A large number of advantages are alleged to flow from this « rational » approach as compared the traditional plant or local bargaining relationships.
The author recognizes that such a shift could result in certain improvements, In the event of layoffs or complete plant shutdowns older workers may obtain wider bumping rights if the seniority unit is thereby enlarged. In this way the average age of the disemployed may drop, the age mix of the unemployed having been altered. Since retraining and mobility programs are likely to be more successful with younger workers, this change could represent a social gain. There remains of course the thorny issue of equity and compensation for the losers.
Industry-wide certification - accompanied by appropriate changes in the majority requirements - may also extend the opportunity of collective bargaining to new sectors where plants are too small, turnover rates too high, and employer power too extensive to permit workers to even think seriously of unionization under the present regime.
We should not underestimate the attachment of workers to seniority as the only meaningful proxy for job security. Enlargement of the seniority unit, to the extent that it heightens the state of insecurity of all but the older workers, will have to be compensated for by other ingredients of the job security concept. One such response might be that the (federal) government adhere honestly and explicitly to its 1946 commitment to maintain a full employment. Tight full employment combined with a meaningful and active manpower policy program would create the kind of environment in which workers do not fear dilution of their present seniority arrangements. Recent performance of our governments, mysteriously stricken with a pathological inflation phobia, have driven worker job securitybelow tolerable levels !

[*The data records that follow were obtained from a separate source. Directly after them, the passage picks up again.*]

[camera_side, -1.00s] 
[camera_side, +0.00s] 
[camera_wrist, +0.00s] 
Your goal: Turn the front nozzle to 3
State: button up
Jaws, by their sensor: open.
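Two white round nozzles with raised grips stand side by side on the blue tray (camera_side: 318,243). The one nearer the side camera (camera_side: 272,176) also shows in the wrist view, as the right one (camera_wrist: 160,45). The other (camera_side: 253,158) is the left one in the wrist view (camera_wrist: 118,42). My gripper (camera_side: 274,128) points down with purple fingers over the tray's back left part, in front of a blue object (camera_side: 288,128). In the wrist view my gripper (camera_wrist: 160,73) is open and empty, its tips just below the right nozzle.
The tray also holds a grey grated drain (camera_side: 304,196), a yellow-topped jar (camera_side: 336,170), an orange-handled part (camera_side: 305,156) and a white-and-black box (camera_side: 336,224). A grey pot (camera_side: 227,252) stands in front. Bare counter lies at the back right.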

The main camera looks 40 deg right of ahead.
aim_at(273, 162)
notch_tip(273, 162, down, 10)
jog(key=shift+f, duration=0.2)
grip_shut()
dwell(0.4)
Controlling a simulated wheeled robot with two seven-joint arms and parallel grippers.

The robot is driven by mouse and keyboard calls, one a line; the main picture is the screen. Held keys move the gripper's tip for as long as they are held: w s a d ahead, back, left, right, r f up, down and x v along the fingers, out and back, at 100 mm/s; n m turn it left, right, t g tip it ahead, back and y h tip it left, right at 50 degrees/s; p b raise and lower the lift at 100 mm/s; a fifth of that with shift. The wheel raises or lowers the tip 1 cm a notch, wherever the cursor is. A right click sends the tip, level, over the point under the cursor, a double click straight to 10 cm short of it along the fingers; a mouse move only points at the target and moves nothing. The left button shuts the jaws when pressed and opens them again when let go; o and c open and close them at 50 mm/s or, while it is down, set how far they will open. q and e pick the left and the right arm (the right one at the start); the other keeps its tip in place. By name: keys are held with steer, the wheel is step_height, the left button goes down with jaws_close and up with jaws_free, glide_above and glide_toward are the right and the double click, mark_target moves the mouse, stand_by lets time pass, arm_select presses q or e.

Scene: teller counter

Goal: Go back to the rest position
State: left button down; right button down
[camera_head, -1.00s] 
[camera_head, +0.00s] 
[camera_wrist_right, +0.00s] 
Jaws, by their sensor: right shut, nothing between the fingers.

One of the « advantages » seen to flow from industry-wide bargaining is a reduction in the number of strikes. This is a simplistic mathematical truism. The strike unit would of course be larger and the man-days lost would thus not be expected to fail. Of great interest here is that strikes would shut down entire industries rather that single plants. This more complete interruption of product flow would surely increase the « public interest » element in such a conflict. This would promote greater direct government intervention in collective bargaining, an undesirable development on almosta priori grounds alone. While on the subject of eliminating or reducing strike activity, it is necessary to point out that it is wholly illusory to pretend that this is necessarily desirable. Surely strikes are but one form of costly industrial conflict. Indeed, if enlargement of the bargaining unit does mean a reduction of strike activity we should anticipate that conflict will merely change its form. Among these other (substitute) forms of conflictual activity we find ;
(1) a lowering of worker morale (frustration) ;
(2) a reduction in effort or productivity ;
(3) an increase in grievances;
(4) an increase in turnover rates ;
(5) an increase in absenteeism ;
(6) an increase in spoilage and breakage ;
(7) an increase in accident rates ;
(8) an increase in thefts;
(9) an increase in sabotage ;
(10) strikes that do break out (legal and illegal) will tend to be more violent.
These aggressive manifestations result in increased costs of production, and where possible, increased prices. In the end, all parties in the market pay the price whether the conflict is open and explicit or hidden and implicit
The most potent argument against industry-wide bargaining is that it inevitably results in an upward displacement of the locus of power within the union hierarchy. The many advocates of the broader structure underestimate the dangers for the trade union movement of an even greater centralization of power than exists today. Most members are already alienated as citizens, as workers, and we are asked to witness a further alienation of the individual as union member. If a more concentrated power base is indeed imposed, this author predicts that the lower echelon leaders and the rank and file will create a (n) (informal) parallel structure while the existing unions will care for the « social » welfare rather than the narrow members' interests. Unions are institutions whose first (and almost only) role is to advance the interests of their members. They are not intended to occupy themselves with the « common good ». It is a matter of the allocation of private resources on the basis of a priority ranking.